### Aim of the task:
Return every entry exactly as written.

### Given data:
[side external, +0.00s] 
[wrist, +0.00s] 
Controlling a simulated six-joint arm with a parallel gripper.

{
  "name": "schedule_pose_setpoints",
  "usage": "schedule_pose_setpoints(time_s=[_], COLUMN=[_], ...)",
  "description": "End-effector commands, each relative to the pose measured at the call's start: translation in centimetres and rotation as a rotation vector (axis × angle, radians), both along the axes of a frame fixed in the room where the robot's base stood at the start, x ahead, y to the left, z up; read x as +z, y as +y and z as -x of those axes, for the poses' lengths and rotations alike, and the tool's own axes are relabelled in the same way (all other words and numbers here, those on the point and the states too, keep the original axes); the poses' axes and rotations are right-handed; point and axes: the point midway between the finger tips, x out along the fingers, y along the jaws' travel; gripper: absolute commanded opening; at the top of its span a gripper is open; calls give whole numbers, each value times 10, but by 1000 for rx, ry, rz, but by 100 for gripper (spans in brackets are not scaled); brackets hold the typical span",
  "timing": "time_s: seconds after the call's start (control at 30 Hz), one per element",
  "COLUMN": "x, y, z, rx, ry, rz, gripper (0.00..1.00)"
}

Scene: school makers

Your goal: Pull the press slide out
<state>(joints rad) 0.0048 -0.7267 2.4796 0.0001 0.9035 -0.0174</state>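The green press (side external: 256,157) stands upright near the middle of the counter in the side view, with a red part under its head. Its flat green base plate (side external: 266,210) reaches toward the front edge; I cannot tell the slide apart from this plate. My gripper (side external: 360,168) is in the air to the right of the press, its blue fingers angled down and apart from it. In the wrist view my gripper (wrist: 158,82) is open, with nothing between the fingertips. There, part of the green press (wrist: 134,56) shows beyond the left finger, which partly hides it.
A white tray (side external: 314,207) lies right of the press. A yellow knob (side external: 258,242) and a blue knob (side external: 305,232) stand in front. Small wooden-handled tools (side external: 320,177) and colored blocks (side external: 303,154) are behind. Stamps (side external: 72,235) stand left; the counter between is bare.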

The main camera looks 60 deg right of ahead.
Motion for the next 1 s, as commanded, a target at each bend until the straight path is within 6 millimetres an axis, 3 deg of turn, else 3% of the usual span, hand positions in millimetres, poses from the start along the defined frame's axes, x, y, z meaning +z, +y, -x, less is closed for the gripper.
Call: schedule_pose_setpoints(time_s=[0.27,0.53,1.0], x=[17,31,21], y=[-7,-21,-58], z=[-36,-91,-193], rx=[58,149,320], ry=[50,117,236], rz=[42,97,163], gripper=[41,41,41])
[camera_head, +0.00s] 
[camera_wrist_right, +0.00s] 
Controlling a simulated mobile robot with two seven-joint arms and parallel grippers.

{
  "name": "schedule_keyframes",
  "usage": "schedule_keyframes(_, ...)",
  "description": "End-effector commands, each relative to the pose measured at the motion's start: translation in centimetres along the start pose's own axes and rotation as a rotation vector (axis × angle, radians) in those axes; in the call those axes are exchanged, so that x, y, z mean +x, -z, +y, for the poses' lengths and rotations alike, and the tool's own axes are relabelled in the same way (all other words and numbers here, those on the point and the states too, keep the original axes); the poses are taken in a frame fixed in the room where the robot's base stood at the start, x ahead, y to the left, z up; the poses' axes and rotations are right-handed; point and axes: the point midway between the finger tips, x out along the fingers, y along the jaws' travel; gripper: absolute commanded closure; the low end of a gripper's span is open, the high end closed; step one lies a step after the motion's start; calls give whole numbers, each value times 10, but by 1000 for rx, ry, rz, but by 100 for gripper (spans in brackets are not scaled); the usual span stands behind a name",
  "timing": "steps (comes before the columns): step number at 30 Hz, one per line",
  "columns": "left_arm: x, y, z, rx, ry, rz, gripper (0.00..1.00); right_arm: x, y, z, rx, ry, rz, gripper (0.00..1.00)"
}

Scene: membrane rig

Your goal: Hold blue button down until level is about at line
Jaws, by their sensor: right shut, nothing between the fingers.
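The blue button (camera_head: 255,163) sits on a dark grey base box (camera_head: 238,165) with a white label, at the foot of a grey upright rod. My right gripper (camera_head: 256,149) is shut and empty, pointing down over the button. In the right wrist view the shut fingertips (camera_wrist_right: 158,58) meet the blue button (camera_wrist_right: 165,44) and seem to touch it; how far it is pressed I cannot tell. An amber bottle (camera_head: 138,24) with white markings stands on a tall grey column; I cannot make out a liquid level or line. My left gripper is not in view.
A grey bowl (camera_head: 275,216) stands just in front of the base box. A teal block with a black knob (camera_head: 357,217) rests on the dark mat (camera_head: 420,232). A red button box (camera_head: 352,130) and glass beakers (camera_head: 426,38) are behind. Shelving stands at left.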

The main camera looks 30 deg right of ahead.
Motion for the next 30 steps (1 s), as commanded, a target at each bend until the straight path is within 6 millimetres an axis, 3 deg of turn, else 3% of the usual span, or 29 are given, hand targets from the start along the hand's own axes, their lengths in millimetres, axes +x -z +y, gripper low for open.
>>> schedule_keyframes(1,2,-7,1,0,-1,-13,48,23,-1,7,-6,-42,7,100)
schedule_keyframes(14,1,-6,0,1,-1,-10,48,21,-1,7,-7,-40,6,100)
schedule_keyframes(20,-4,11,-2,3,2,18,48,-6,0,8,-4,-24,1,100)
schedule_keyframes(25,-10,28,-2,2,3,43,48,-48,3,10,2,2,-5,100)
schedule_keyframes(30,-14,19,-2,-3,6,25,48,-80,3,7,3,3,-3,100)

### Exercise output:
[side external, +0.00s] 
[wrist, +0.00s] 
Controlling a simulated six-joint arm with a parallel gripper.

{
  "name": "schedule_pose_setpoints",
  "usage": "schedule_pose_setpoints(time_s=[_], COLUMN=[_], ...)",
  "description": "End-effector commands, each relative to the pose measured at the call's start: translation in centimetres and rotation as a rotation vector (axis × angle, radians), both along the axes of a frame fixed in the room where the robot's base stood at the start, x ahead, y to the left, z up; read x as +z, y as +y and z as -x of those axes, for the poses' lengths and rotations alike, and the tool's own axes are relabelled in the same way (all other words and numbers here, those on the point and the states too, keep the original axes); the poses' axes and rotations are right-handed; point and axes: the point midway between the finger tips, x out along the fingers, y along the jaws' travel; gripper: absolute commanded opening; at the top of its span a gripper is open; calls give whole numbers, each value times 10, but by 1000 for rx, ry, rz, but by 100 for gripper (spans in brackets are not scaled); brackets hold the typical span",
  "timing": "time_s: seconds after the call's start (control at 30 Hz), one per element",
  "COLUMN": "x, y, z, rx, ry, rz, gripper (0.00..1.00)"
}

Scene: school makers

Your goal: Pull the press slide out
<state>(joints rad) 0.0048 -0.7267 2.4796 0.0001 0.9035 -0.0174</state>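The green press (side external: 256,157) stands upright near the middle of the counter in the side view, with a red part under its head. Its flat green base plate (side external: 266,210) reaches toward the front edge; I cannot tell the slide apart from this plate. My gripper (side external: 360,168) is in the air to the right of the press, its blue fingers angled down and apart from it. In the wrist view my gripper (wrist: 158,82) is open, with nothing between the fingertips. There, part of the green press (wrist: 134,56) shows beyond the left finger, which partly hides it.
A white tray (side external: 314,207) lies right of the press. A yellow knob (side external: 258,242) and a blue knob (side external: 305,232) stand in front. Small wooden-handled tools (side external: 320,177) and colored blocks (side external: 303,154) are behind. Stamps (side external: 72,235) stand left; the counter between is bare.

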The main camera looks 60 deg right of ahead.
Motion for the next 1 s, as commanded, a target at each bend until the straight path is within 6 millimetres an axis, 3 deg of turn, else 3% of the usual span, hand positions in millimetres, poses from the start along the defined frame's axes, x, y, z meaning +z, +y, -x, less is closed for the gripper.
Call: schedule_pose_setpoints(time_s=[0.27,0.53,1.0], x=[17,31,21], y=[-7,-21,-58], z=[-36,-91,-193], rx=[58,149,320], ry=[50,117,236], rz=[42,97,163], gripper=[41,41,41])
[camera_head, +0.00s] 
[camera_wrist_right, +0.00s] 
Controlling a simulated mobile robot with two seven-joint arms and parallel grippers.

{
  "name": "schedule_keyframes",
  "usage": "schedule_keyframes(_, ...)",
  "description": "End-effector commands, each relative to the pose measured at the motion's start: translation in centimetres along the start pose's own axes and rotation as a rotation vector (axis × angle, radians) in those axes; in the call those axes are exchanged, so that x, y, z mean +x, -z, +y, for the poses' lengths and rotations alike, and the tool's own axes are relabelled in the same way (all other words and numbers here, those on the point and the states too, keep the original axes); the poses are taken in a frame fixed in the room where the robot's base stood at the start, x ahead, y to the left, z up; the poses' axes and rotations are right-handed; point and axes: the point midway between the finger tips, x out along the fingers, y along the jaws' travel; gripper: absolute commanded closure; the low end of a gripper's span is open, the high end closed; step one lies a step after the motion's start; calls give whole numbers, each value times 10, but by 1000 for rx, ry, rz, but by 100 for gripper (spans in brackets are not scaled); the usual span stands behind a name",
  "timing": "steps (comes before the columns): step number at 30 Hz, one per line",
  "columns": "left_arm: x, y, z, rx, ry, rz, gripper (0.00..1.00); right_arm: x, y, z, rx, ry, rz, gripper (0.00..1.00)"
}

Scene: membrane rig

Your goal: Hold blue button down until level is about at line
Jaws, by their sensor: right shut, nothing between the fingers.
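The blue button (camera_head: 255,163) sits on a dark grey base box (camera_head: 238,165) with a white label, at the foot of a grey upright rod. My right gripper (camera_head: 256,149) is shut and empty, pointing down over the button. In the right wrist view the shut fingertips (camera_wrist_right: 158,58) meet the blue button (camera_wrist_right: 165,44) and seem to touch it; how far it is pressed I cannot tell. An amber bottle (camera_head: 138,24) with white markings stands on a tall grey column; I cannot make out a liquid level or line. My left gripper is not in view.
A grey bowl (camera_head: 275,216) stands just in front of the base box. A teal block with a black knob (camera_head: 357,217) rests on the dark mat (camera_head: 420,232). A red button box (camera_head: 352,130) and glass beakers (camera_head: 426,38) are behind. Shelving stands at left.

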The main camera looks 30 deg right of ahead.
Motion for the next 30 steps (1 s), as commanded, a target at each bend until the straight path is within 6 millimetres an axis, 3 deg of turn, else 3% of the usual span, or 29 are given, hand targets from the start along the hand's own axes, their lengths in millimetres, axes +x -z +y, gripper low for open.
>>> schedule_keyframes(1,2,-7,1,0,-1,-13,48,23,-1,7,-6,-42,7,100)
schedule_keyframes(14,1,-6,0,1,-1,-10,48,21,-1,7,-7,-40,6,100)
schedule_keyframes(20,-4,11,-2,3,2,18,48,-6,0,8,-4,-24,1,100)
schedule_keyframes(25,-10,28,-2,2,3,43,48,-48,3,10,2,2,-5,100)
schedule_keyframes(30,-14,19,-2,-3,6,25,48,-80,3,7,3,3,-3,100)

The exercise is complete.